本発明は半導体製造など電気電子機器製造業における作業に好適な制電性ポリエステル織物に関するものであり、更に詳しくには自己発塵が少なくフィルター機能を有し、しかも半導体製造等の品質管理において最も管理すべき静電気帯電を極小に留める、クリーンルーム内での作業着として好適な制電性ポリエステル織物の提供を課題とするものである。
従来から半導体製造現場や検査現場での作業衣として自己発塵が少なく耐久性に優れたポリエステル高密度織物からなる制電作業衣が広く利用されている。しかしながらポリエステルなどの合成繊維は一般に電気の絶縁体であり表面抵抗値は1×1015〜1×1017Ω程度と非常に大きく、帯電し易い性質を有している。該問題を解決する為に織物の裏面などに蒸着若しくはスパッタリングなどの方法によって金属の薄膜を形成させ静電気の帯電を防止する方法等が提案されている(例えば、特許文献1参照。)。
特開平6−235169号公報
金属薄膜を織物の少なくとも一方に形成することによって帯電を防止することが可能であるが、繰返し着用や洗濯操作等による金属薄膜の剥離に伴う帯電防止性能の劣化や加工コストが高く生地値が高くなる等の問題がある。また金属薄膜の剥離による自己発塵の問題も否めずクリーンルーム内で着用する作業衣としては好適なものとは言えない。

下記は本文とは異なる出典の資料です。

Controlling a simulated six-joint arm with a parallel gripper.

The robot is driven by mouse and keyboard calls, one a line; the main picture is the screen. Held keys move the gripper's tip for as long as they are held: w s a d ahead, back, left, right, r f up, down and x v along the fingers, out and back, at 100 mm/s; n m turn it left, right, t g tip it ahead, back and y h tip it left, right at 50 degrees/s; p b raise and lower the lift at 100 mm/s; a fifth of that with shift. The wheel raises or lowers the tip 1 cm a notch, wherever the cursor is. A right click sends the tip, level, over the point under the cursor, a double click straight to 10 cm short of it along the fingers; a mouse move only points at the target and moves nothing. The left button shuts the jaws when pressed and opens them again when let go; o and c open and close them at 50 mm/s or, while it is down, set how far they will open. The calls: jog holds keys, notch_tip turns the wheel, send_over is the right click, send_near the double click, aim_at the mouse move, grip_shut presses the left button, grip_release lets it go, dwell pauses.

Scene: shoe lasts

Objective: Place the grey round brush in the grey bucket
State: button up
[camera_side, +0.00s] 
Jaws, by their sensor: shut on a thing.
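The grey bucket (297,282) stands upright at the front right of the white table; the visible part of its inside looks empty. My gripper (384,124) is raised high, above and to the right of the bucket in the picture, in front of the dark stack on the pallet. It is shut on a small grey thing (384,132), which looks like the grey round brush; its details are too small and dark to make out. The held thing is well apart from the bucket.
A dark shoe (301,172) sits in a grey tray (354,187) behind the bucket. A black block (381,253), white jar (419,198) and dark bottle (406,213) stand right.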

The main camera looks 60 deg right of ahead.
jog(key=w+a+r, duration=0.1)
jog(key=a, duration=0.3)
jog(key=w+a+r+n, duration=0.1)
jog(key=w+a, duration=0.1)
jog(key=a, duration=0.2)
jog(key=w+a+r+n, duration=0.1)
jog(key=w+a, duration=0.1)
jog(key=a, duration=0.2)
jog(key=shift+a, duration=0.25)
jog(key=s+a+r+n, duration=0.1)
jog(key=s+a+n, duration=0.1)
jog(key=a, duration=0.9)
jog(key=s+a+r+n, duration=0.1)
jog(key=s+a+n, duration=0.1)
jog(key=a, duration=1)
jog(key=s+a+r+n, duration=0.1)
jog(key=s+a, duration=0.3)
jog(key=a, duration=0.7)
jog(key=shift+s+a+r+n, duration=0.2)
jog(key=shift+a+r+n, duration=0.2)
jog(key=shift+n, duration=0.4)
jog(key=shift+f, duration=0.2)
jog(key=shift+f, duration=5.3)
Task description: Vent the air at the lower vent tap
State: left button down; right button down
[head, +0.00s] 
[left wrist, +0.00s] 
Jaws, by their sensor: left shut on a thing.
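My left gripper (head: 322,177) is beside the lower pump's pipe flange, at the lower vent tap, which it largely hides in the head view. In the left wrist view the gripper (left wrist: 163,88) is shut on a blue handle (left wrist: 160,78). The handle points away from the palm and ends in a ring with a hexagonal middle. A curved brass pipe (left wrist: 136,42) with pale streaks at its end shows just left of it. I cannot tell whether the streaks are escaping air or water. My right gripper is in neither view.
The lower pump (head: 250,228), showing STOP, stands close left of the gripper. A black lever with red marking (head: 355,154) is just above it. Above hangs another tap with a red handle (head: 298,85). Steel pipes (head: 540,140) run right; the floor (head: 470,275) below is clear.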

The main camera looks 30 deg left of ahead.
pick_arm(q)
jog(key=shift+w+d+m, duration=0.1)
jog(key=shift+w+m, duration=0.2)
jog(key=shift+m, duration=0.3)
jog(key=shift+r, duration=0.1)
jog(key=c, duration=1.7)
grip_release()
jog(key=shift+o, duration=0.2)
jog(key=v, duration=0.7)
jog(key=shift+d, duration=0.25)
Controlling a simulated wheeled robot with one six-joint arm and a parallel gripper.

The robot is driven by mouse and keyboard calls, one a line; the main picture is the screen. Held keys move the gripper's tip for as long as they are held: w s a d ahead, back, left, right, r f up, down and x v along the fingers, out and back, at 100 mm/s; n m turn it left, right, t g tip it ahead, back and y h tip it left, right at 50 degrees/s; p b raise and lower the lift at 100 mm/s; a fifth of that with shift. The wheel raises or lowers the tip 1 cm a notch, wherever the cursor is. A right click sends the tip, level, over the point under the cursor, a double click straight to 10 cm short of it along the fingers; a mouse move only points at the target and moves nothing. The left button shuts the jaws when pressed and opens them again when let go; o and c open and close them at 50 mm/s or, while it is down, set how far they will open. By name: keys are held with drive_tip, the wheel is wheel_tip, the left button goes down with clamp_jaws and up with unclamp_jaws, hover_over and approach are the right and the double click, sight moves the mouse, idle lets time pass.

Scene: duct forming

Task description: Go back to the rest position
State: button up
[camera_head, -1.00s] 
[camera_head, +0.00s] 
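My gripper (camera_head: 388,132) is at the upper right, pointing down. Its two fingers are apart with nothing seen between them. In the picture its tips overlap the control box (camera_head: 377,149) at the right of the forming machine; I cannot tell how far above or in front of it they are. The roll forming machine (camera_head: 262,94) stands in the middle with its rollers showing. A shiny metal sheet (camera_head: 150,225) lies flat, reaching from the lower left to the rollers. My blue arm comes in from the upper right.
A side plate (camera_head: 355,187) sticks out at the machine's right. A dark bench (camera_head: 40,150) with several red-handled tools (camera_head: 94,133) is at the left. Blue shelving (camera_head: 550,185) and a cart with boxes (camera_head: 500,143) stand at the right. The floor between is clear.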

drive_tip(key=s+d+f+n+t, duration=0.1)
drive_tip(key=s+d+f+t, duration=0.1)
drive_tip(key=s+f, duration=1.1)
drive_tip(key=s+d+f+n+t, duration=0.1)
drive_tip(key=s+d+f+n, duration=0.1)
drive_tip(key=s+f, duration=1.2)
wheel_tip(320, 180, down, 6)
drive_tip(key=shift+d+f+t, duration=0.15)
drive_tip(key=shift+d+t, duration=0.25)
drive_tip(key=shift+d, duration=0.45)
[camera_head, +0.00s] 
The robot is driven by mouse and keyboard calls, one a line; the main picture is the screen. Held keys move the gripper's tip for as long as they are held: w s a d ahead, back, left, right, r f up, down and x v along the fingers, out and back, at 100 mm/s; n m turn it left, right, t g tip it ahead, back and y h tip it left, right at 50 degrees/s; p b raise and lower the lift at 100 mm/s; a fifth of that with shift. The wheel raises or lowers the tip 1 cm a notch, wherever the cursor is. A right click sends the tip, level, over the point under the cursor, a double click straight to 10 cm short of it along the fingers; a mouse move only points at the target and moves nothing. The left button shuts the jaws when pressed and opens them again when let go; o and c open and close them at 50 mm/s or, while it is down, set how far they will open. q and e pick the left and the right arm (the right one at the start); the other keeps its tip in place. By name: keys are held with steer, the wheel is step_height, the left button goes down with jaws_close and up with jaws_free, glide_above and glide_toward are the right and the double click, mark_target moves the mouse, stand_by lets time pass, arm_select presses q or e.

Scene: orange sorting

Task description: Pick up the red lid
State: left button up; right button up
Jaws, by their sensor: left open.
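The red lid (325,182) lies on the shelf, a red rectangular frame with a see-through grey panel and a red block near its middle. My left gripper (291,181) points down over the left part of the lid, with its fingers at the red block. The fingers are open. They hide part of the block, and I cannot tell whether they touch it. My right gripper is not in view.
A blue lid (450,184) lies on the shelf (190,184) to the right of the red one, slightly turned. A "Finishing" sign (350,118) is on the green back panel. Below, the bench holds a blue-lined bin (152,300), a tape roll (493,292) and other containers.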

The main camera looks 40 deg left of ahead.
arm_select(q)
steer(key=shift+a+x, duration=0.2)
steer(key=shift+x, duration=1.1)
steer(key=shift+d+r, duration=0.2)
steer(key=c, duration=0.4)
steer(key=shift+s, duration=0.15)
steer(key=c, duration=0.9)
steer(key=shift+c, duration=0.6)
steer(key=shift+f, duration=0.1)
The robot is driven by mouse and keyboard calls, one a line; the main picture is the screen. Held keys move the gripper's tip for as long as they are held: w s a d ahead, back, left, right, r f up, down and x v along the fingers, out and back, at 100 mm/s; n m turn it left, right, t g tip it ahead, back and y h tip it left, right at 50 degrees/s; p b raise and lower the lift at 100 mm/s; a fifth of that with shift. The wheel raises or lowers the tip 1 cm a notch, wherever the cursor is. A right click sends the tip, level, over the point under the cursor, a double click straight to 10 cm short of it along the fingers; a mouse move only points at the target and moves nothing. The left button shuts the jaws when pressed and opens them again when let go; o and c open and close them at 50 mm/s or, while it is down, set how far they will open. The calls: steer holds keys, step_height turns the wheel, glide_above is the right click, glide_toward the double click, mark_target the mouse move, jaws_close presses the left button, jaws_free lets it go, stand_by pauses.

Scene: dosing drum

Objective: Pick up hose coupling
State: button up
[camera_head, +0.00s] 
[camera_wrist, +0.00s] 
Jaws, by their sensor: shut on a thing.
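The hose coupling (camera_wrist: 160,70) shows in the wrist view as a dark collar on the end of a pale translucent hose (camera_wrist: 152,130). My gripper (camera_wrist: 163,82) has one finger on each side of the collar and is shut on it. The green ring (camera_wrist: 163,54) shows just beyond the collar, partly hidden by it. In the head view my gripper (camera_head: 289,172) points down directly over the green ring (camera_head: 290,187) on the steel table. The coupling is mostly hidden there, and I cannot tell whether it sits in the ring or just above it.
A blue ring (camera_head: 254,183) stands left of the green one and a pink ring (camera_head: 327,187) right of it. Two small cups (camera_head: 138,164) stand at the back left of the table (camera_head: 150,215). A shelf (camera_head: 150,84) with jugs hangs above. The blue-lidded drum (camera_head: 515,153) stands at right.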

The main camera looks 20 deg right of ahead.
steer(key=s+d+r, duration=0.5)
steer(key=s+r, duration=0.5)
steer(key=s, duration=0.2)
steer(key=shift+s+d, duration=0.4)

また複合紡糸法を用い、吸放湿性に優れたポリエステル共重合体とポリエチレンテレフタレートを組合せ、前者で吸湿性を与え、後者で力学的強度を与えた糸条を用いたポリエステル作業服が提案されている(例えば、特許文献2参照。)。該方法によれば疎水性合成繊維である従来のポリエステルと比較し吸湿効果を向上させている為、表面の水の効果により帯電をある程度軽減できるものの帯電は分極によって生じるものであるため、親水性繊維であっても影響を皆無にすることができない。また複合紡糸法によるポリエステル繊維は一般に強度的に弱く、発塵の一要因になる可能性も否めない。
特開平10−8347号公報
またカーボンや低融点金属を組合せた導電性繊維を織物の経糸及び/又は緯糸の少なくとも一部に使用した導電性ポリエステル織物が数多く提案上市されている。(例えば、特許文献3参照。)。該方法を用いれば効果的に帯電を防止することが可能であるが、該導電性繊維の配列・配置を緻密にしなければ十分な効果が期待できず価格が高価なものとなる他、布帛の力学的強度が実用強度に耐え得るものにはならない。また配列・配置を少なく留めると帯電防止効果に乏しく制電作業衣として好ましいものにはならない。
特開昭60−173140号公報
本発明はかかる問題を解決し低発塵、制電性に優れたクリーンルーム内での作業衣等として好適な制電性ポリエステル織物の提供を課題とするものであって、更に詳しくには繰返し着用、洗濯操作によっても制電特性の劣化が少ない制電性ポリエステル織物を提供することを課題とするものである。
即ち、本発明は以下の構成よりなる。
1.ポリエステル系合成繊維マルチフィラメント糸を用いてなる制電性ポリエステル織物であって、導電性ポリエステルマルチフィラメント糸が経糸及び/又は緯糸として5mm以上30mm以下の間隔で規則的に配置されてなり、JIS L0217 103法による洗濯処理50回実施後の23℃、50%RH環境下における表面抵抗値が1×1010Ω以上1×1013Ω以下、同環境下における表面電位が300V以下であることを特徴とする制電性ポリエステル織物。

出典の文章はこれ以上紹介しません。